++++ DATA ENTRIES ++++
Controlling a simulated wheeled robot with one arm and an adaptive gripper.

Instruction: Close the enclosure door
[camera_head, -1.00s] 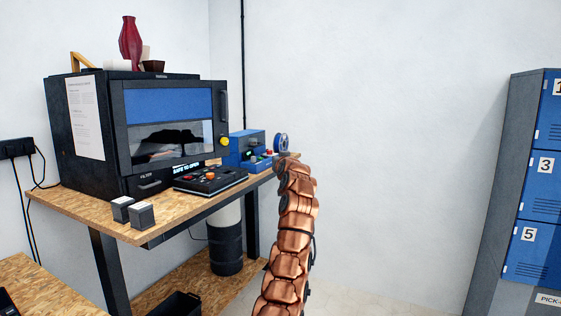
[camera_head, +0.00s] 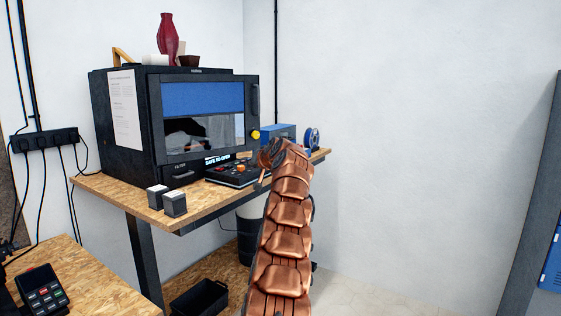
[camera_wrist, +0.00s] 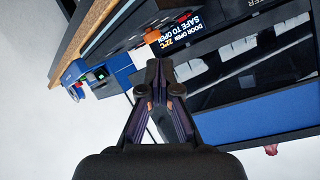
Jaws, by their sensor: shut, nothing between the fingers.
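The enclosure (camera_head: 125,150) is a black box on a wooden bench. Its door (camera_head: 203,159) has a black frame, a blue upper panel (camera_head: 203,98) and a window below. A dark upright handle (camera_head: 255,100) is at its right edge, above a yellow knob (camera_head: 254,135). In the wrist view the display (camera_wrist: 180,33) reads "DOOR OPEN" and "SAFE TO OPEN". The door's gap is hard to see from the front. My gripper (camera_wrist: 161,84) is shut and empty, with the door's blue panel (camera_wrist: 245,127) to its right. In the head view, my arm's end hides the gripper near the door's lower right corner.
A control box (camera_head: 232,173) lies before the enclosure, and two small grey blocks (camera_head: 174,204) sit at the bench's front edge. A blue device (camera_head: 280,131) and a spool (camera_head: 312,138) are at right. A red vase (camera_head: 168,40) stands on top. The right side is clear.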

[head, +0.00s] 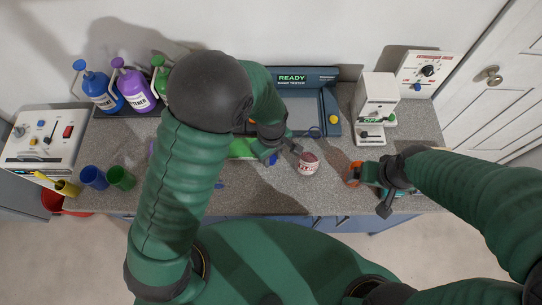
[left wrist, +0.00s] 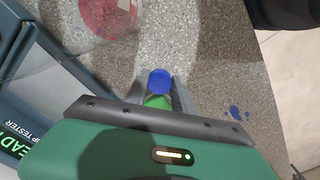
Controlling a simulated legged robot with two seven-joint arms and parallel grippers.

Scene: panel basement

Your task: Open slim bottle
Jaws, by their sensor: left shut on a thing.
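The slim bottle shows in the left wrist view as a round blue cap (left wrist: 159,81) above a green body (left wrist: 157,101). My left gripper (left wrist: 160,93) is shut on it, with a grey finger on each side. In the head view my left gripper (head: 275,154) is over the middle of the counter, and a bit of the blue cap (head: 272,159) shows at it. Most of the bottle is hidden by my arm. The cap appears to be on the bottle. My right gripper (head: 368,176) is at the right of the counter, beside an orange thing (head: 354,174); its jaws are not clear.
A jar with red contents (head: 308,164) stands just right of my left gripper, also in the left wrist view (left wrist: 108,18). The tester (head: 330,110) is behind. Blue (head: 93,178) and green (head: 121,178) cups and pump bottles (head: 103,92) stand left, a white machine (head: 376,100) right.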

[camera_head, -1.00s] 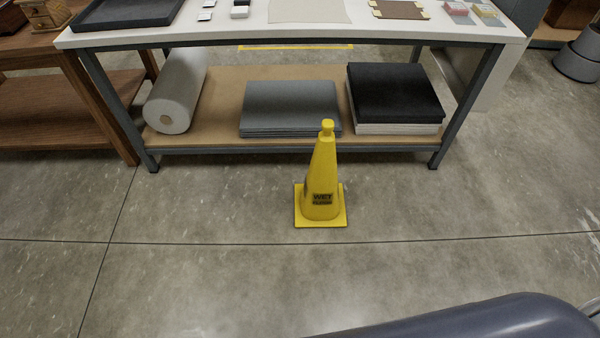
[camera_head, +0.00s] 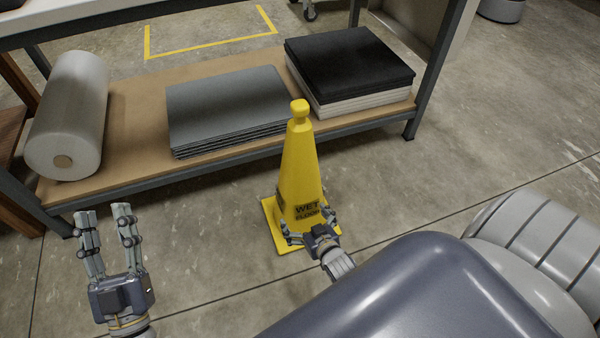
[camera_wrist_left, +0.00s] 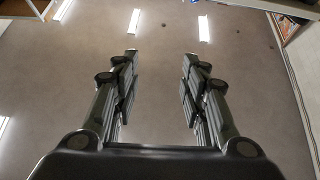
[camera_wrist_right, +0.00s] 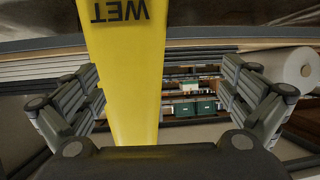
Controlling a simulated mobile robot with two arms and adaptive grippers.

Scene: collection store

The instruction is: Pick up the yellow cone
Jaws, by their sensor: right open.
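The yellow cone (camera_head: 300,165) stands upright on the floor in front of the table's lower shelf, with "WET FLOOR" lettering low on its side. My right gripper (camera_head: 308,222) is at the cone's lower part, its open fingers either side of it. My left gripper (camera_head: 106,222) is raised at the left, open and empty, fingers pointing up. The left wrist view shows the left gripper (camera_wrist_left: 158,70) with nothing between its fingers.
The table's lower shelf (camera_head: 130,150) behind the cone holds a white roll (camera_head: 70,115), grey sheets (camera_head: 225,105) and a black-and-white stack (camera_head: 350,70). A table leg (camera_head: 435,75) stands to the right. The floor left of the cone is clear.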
++++
▶ EXERCISE DETAILS
Up to and including the line containing "[camera_wrist, +0.00s]", repeat every line from the start of the data, but none of the pictures.

▶ EXERCISE OUTPUT
Controlling a simulated wheeled robot with one arm and an adaptive gripper.

Instruction: Close the enclosure door
[camera_head, -1.00s] 
[camera_head, +0.00s] 
[camera_wrist, +0.00s] 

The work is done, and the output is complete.